• WRITTEN INSTRUCTION: Among the entries below, count the lines where the string "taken" occurs, and give only the number.

• DATA ENTRIES:

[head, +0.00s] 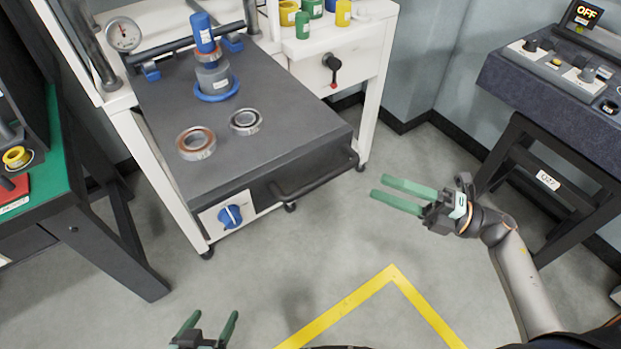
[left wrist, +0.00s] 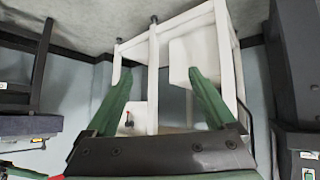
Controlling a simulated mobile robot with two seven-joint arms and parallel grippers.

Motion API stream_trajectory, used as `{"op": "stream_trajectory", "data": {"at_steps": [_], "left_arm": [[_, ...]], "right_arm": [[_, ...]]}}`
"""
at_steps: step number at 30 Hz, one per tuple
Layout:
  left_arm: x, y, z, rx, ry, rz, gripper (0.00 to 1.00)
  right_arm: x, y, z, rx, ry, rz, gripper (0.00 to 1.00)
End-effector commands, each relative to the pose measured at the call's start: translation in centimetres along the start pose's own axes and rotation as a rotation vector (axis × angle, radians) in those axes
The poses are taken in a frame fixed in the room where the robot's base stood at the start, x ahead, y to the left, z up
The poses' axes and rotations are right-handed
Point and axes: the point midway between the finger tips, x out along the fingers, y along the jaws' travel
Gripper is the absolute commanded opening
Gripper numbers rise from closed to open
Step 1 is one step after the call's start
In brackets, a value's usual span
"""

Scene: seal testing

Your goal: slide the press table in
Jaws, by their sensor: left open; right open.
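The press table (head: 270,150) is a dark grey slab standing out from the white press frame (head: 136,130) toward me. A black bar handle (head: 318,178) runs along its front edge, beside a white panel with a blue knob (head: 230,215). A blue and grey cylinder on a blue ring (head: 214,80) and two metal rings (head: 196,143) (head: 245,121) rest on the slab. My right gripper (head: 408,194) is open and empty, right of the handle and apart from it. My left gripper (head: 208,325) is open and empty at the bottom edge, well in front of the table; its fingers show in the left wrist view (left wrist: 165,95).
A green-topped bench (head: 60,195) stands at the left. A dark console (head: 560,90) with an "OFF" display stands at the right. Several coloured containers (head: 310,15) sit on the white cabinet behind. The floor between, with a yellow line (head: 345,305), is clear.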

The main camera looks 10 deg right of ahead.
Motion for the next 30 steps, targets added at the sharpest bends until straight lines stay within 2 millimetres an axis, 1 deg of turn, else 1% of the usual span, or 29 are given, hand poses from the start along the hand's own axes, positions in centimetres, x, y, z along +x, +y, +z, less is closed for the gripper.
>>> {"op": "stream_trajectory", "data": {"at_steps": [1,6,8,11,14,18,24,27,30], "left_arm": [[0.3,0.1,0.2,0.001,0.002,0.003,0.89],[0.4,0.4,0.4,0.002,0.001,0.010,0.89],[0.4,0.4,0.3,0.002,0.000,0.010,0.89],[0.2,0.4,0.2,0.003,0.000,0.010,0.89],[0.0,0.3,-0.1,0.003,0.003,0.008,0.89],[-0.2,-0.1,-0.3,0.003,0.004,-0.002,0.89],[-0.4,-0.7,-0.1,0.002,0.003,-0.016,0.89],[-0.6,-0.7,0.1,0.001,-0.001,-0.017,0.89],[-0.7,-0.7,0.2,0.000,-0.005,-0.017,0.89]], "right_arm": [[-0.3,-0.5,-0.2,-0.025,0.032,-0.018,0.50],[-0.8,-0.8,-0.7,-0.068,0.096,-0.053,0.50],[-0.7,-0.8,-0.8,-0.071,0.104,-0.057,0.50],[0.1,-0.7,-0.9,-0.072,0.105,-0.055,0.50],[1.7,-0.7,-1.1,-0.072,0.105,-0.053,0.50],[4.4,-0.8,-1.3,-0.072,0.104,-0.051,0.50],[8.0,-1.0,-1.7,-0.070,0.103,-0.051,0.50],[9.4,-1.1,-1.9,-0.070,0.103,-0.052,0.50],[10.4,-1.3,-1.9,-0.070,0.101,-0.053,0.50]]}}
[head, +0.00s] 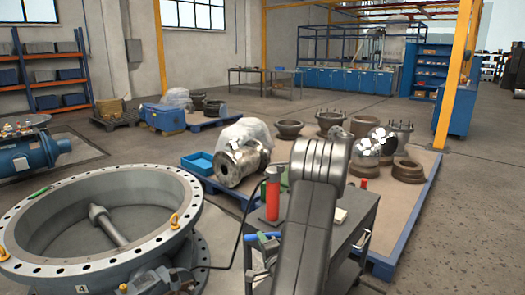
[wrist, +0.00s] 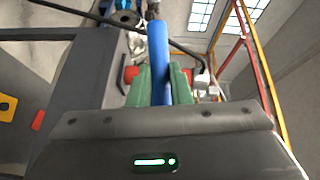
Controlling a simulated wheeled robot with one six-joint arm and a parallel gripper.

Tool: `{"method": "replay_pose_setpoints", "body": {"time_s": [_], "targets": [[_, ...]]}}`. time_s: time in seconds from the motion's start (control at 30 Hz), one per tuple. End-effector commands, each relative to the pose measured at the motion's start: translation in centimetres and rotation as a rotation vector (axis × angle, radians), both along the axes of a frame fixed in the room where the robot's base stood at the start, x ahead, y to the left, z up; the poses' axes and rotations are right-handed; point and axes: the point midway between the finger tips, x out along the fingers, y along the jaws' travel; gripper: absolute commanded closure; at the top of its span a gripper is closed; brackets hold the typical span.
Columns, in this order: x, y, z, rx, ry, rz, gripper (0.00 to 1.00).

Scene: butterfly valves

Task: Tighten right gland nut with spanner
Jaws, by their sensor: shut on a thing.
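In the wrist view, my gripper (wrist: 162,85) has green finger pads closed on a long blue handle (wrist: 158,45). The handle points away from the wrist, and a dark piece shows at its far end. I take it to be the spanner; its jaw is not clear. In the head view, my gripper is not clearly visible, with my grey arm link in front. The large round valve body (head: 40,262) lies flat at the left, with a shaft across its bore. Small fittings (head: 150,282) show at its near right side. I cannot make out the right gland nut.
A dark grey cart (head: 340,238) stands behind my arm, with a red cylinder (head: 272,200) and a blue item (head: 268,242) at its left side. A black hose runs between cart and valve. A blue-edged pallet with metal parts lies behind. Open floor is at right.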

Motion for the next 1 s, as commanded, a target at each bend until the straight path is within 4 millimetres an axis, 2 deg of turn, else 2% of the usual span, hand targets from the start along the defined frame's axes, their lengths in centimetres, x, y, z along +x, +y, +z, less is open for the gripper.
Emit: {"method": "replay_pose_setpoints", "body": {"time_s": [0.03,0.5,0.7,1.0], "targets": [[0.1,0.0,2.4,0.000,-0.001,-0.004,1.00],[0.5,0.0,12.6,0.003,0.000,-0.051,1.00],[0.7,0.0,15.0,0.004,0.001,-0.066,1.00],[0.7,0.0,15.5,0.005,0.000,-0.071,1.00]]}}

* * *

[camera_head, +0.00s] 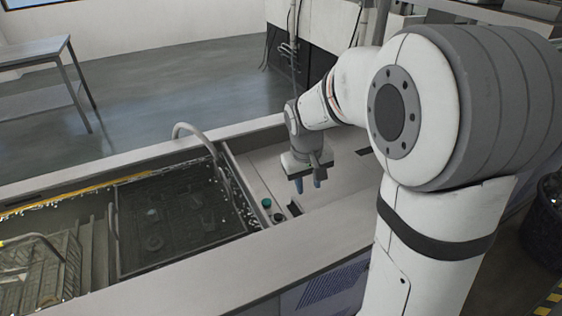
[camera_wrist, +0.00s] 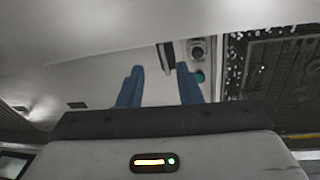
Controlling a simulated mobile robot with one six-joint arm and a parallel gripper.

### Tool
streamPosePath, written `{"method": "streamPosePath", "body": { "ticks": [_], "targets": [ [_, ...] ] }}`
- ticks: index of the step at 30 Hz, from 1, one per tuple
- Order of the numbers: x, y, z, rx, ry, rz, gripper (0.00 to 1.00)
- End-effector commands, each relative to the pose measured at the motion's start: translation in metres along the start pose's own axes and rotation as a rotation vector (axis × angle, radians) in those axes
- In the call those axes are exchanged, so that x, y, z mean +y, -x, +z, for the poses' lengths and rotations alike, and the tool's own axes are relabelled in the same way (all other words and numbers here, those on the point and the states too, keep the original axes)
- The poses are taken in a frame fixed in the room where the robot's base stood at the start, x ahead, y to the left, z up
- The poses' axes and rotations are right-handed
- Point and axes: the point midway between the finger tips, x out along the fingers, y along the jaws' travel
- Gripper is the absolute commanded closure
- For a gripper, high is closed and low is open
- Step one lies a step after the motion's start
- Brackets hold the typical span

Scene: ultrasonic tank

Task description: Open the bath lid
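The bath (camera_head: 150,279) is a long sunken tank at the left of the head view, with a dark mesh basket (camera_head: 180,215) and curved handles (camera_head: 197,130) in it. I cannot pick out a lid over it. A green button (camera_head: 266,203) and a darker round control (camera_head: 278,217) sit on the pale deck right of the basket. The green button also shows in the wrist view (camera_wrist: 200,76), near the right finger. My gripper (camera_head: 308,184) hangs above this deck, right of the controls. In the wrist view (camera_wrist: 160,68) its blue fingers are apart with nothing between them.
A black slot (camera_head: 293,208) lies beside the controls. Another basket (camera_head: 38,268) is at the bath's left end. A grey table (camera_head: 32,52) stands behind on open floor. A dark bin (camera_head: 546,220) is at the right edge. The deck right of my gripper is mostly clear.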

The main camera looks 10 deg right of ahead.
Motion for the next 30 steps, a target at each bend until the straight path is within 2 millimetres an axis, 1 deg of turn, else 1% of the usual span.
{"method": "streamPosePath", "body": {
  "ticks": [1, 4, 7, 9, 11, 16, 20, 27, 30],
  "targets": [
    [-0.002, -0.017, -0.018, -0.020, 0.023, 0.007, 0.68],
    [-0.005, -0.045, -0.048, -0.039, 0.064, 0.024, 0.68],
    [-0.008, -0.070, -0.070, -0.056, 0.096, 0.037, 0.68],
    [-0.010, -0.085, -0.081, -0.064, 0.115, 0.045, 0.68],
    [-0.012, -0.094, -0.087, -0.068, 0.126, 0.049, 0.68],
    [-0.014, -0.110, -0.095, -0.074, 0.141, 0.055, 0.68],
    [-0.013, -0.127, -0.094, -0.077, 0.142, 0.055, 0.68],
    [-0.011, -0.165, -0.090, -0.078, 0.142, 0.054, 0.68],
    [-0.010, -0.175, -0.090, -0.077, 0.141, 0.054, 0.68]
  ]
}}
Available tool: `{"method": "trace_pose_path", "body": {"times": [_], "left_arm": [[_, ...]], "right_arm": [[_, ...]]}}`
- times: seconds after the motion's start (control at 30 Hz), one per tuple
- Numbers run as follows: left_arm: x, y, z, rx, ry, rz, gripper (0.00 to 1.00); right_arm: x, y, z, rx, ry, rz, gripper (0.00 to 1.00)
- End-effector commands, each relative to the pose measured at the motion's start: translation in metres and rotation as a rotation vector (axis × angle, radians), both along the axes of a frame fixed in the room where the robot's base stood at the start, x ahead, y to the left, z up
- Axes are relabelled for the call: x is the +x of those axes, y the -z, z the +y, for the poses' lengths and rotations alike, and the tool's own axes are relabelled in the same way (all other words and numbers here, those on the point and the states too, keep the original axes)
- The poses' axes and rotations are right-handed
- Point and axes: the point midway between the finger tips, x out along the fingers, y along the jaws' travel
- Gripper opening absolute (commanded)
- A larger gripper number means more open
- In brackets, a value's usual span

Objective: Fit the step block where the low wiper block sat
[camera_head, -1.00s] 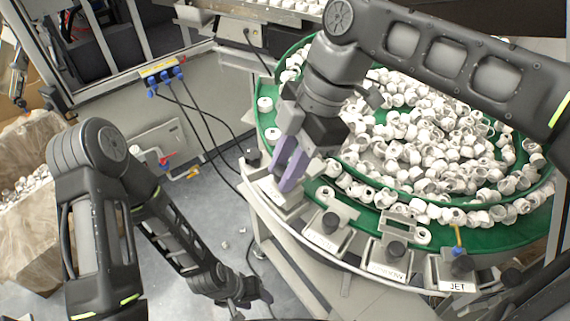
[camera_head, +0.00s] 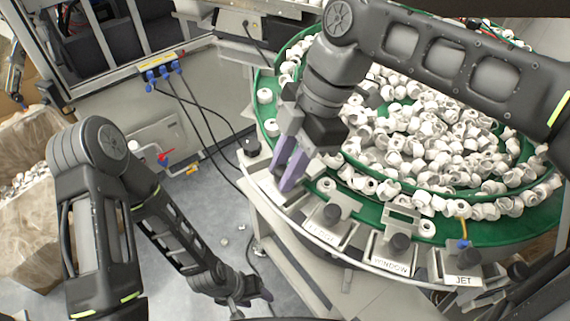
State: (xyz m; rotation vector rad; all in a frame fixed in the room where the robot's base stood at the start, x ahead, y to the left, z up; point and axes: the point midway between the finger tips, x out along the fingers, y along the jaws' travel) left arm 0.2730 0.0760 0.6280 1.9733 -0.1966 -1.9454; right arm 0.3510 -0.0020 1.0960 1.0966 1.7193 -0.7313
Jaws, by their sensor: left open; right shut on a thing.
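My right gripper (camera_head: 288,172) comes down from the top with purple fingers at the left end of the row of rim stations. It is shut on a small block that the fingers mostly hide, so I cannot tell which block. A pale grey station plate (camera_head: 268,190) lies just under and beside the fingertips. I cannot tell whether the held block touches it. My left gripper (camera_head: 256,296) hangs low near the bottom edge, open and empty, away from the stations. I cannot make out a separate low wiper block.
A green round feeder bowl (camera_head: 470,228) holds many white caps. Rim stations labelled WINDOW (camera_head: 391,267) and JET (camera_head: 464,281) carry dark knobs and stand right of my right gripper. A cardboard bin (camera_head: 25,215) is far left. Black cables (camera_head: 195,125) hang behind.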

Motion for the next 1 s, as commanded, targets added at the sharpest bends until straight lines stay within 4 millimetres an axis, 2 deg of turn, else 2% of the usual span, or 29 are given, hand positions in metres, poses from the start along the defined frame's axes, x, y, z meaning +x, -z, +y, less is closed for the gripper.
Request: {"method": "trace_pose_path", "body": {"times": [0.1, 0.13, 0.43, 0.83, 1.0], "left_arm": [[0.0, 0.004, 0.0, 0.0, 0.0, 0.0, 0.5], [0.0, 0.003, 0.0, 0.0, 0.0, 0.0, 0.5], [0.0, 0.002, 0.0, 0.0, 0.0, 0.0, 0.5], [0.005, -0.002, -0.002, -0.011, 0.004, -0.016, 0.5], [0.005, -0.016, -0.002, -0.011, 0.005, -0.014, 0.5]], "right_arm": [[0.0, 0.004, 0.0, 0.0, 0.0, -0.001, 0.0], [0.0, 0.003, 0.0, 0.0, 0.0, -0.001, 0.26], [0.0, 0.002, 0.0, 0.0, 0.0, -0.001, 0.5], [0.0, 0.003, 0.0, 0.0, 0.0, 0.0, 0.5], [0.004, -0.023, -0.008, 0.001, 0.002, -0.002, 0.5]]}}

• RESPONSE TO THE EXERCISE: 2